How can agroforestry systems be scaled-up and intensified without losing their benefits, especially to food security and nutrition?
This question is posed in an article on the website of the Thomson Reuters Foundation following the success of the recent World Congress on Agroforestry and increasing global interest in agroforestry as a sustainable alternative to intensive farming and commercial forestry.
Carbon finance is seen as one of the key strategies to increasing the uptake of agroforestry. Trees on farms can store significant Carbon and make a valuable contribution to mitigating climate change while at the same time building farmers’ resilience to the impacts of changing weather patterns.
Access to Carbon finance relies on sound measurement of Carbon stored above and below ground in agroforestry systems. During the Congress, several examples were given of how these measurements are being made, but including such projects in REDD+ programmes will rely on the commitment of individual countries.

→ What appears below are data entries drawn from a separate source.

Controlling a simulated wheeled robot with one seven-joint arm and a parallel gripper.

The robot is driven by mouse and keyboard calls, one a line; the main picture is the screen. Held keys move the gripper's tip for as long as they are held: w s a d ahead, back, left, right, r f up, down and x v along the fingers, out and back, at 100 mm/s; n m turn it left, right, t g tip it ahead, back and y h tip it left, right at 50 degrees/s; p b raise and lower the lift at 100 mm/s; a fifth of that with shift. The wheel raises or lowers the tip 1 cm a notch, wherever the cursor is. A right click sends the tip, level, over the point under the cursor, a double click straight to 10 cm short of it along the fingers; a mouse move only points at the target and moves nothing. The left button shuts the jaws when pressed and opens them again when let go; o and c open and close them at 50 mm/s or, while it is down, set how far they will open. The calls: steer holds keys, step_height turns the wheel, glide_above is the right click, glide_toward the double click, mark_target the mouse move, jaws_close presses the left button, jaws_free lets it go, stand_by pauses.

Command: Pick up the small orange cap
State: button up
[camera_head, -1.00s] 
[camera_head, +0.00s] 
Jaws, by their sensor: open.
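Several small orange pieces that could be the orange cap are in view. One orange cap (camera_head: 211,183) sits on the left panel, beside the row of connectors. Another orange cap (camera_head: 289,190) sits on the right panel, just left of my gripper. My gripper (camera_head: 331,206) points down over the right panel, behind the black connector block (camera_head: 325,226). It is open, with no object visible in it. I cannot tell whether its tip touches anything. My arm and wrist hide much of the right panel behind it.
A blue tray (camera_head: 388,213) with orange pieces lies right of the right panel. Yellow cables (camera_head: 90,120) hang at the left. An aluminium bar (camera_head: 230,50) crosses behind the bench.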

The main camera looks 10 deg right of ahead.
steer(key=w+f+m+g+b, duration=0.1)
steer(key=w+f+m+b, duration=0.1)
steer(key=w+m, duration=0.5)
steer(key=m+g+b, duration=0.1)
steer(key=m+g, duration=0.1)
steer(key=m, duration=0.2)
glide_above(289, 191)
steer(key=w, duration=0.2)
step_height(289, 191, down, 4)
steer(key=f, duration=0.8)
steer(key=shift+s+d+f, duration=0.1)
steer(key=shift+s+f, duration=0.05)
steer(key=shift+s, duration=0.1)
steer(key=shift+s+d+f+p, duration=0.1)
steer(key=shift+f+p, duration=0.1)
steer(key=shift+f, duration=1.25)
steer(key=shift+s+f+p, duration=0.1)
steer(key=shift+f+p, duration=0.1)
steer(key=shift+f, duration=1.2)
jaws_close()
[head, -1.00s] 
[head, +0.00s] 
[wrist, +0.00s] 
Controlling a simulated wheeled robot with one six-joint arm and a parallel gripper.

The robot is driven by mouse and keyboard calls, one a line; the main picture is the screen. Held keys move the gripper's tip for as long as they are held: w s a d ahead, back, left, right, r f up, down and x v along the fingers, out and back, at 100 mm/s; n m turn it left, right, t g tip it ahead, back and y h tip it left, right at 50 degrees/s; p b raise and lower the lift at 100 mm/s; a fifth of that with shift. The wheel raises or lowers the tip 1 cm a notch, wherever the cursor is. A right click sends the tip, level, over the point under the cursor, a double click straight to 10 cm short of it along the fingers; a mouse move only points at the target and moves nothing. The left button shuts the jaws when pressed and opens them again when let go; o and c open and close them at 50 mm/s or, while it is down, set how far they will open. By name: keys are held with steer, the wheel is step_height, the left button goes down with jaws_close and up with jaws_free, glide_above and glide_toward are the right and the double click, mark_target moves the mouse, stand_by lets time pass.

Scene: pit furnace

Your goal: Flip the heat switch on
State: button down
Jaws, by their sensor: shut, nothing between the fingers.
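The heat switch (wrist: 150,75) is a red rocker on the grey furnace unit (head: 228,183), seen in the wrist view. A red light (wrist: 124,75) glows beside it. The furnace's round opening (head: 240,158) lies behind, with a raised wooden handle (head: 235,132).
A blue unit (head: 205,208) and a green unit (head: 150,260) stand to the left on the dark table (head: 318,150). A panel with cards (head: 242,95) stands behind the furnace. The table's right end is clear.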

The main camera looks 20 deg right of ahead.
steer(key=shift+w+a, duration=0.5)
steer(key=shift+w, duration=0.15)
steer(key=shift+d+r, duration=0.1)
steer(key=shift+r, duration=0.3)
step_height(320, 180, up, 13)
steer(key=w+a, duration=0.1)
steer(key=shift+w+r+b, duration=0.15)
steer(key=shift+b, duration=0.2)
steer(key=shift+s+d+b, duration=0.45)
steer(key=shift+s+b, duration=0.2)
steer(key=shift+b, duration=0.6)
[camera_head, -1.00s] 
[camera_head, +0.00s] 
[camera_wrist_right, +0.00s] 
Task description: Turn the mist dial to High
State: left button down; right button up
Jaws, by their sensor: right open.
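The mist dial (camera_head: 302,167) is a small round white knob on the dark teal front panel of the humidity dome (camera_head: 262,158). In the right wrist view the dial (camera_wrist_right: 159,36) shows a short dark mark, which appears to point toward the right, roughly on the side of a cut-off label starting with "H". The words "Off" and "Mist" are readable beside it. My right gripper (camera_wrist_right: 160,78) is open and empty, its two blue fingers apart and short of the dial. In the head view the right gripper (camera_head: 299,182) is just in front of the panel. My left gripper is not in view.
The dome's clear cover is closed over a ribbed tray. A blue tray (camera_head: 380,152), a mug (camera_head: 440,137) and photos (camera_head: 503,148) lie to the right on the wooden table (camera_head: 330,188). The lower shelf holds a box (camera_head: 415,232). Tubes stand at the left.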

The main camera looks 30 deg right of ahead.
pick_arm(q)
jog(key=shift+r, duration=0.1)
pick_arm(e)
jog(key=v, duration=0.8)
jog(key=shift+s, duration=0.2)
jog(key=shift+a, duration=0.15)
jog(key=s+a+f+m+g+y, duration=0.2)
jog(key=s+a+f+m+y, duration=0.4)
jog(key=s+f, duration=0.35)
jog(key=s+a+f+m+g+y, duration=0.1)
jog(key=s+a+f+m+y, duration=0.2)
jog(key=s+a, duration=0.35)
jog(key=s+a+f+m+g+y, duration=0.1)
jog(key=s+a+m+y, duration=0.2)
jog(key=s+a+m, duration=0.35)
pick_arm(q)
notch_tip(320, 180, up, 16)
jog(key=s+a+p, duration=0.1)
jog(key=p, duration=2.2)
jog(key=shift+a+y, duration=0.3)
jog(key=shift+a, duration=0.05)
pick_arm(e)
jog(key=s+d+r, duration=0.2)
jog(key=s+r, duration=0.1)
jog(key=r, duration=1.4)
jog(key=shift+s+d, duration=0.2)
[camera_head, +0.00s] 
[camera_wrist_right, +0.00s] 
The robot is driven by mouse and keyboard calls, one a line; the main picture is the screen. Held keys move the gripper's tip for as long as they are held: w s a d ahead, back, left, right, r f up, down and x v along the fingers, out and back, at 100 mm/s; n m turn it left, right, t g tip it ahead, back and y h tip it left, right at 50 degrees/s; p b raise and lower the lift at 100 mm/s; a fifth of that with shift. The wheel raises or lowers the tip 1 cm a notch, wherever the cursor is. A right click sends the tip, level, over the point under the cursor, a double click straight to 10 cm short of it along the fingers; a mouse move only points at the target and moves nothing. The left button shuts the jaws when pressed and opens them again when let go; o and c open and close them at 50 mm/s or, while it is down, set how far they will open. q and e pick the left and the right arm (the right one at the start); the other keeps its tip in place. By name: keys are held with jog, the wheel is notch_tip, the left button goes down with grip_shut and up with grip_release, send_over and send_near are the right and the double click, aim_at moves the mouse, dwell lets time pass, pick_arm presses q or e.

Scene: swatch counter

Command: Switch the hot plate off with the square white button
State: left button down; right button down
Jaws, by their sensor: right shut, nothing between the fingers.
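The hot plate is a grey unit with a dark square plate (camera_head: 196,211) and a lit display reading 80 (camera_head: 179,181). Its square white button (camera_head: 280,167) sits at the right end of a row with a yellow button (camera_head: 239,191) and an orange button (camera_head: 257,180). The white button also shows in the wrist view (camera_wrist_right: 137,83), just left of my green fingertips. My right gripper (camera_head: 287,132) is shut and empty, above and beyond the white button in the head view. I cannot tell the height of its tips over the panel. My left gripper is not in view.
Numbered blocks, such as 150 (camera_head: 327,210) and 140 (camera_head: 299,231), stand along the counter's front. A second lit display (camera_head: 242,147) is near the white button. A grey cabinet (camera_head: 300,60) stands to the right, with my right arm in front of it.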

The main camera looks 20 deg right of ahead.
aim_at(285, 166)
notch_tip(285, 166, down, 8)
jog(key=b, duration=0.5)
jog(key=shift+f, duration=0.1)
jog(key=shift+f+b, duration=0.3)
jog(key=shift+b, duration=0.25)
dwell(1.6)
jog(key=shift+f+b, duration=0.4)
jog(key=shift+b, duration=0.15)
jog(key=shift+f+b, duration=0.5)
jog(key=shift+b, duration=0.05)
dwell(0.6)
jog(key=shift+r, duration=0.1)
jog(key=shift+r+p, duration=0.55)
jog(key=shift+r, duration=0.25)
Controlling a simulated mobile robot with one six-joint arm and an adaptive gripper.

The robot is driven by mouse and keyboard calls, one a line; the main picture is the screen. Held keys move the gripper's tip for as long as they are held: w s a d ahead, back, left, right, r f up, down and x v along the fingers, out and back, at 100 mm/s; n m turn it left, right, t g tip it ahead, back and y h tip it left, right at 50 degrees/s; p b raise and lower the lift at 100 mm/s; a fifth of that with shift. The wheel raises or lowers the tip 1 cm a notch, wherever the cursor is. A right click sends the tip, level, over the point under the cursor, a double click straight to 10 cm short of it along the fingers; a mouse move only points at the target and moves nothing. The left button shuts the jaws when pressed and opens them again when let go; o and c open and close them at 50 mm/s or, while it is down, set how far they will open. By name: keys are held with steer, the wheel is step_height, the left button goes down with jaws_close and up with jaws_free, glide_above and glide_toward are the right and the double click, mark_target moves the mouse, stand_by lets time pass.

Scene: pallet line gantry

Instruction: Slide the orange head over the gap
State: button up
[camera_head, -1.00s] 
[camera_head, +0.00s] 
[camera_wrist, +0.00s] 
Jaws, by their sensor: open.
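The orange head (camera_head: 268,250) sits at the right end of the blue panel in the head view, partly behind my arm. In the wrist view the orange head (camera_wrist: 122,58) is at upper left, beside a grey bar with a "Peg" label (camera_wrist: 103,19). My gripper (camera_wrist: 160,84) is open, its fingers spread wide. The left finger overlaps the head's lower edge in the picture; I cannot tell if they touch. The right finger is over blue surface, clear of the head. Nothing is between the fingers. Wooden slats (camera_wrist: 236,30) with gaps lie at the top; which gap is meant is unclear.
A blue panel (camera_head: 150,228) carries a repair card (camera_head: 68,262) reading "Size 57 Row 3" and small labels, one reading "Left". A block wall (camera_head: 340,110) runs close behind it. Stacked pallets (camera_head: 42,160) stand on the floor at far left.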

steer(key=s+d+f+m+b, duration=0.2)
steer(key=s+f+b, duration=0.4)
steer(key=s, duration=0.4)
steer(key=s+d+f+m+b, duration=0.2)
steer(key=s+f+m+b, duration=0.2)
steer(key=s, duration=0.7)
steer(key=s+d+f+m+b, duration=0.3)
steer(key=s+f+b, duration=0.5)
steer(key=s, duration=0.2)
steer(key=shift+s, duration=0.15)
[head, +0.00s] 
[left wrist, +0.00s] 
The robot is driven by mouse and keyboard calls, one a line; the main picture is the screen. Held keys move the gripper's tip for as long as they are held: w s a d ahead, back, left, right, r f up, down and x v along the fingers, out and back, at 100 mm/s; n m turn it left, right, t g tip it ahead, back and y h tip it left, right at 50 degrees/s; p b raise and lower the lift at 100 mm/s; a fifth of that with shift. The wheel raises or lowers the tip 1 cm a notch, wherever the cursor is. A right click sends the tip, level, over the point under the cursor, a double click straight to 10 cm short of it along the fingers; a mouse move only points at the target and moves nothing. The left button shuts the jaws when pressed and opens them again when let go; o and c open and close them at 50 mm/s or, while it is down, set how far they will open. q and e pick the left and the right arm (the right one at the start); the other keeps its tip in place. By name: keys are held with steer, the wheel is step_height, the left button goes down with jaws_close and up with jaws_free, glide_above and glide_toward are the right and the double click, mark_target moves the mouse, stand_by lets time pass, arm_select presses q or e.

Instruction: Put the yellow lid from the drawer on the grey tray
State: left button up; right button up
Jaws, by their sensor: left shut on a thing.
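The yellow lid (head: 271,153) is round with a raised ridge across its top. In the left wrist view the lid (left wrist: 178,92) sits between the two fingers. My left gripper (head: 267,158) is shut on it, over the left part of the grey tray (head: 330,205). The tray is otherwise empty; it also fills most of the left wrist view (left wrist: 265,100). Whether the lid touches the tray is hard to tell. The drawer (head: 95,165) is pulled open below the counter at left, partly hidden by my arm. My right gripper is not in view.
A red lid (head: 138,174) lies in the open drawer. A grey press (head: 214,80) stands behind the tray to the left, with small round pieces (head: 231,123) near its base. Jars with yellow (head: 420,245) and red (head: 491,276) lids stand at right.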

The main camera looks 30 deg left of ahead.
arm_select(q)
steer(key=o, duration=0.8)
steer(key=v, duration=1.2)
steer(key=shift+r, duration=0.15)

The article outlines how Carbon finance projects have been slow to get going and those that exist are small and in voluntary markets. Making agroforestry systems part of REDD+ could mean increased funding to “expand and intensity agroforestry systems, provide training and supplies for farmers, and scale up practices that we know make a huge difference in rural communities”.
However, it is unclear if the revenue generated from Carbon finance would be enough to achieve these goals and strong enough incentive for farmers to participate. There is also the issue of whether agroforestry for Carbon would come at the expense of growing foods for crops and restrict farmers from doing as they wish, such as cutting down trees or changing the crops they grow.
Livelihoods and food security must be given top priority in the formulation of REDD+ policies.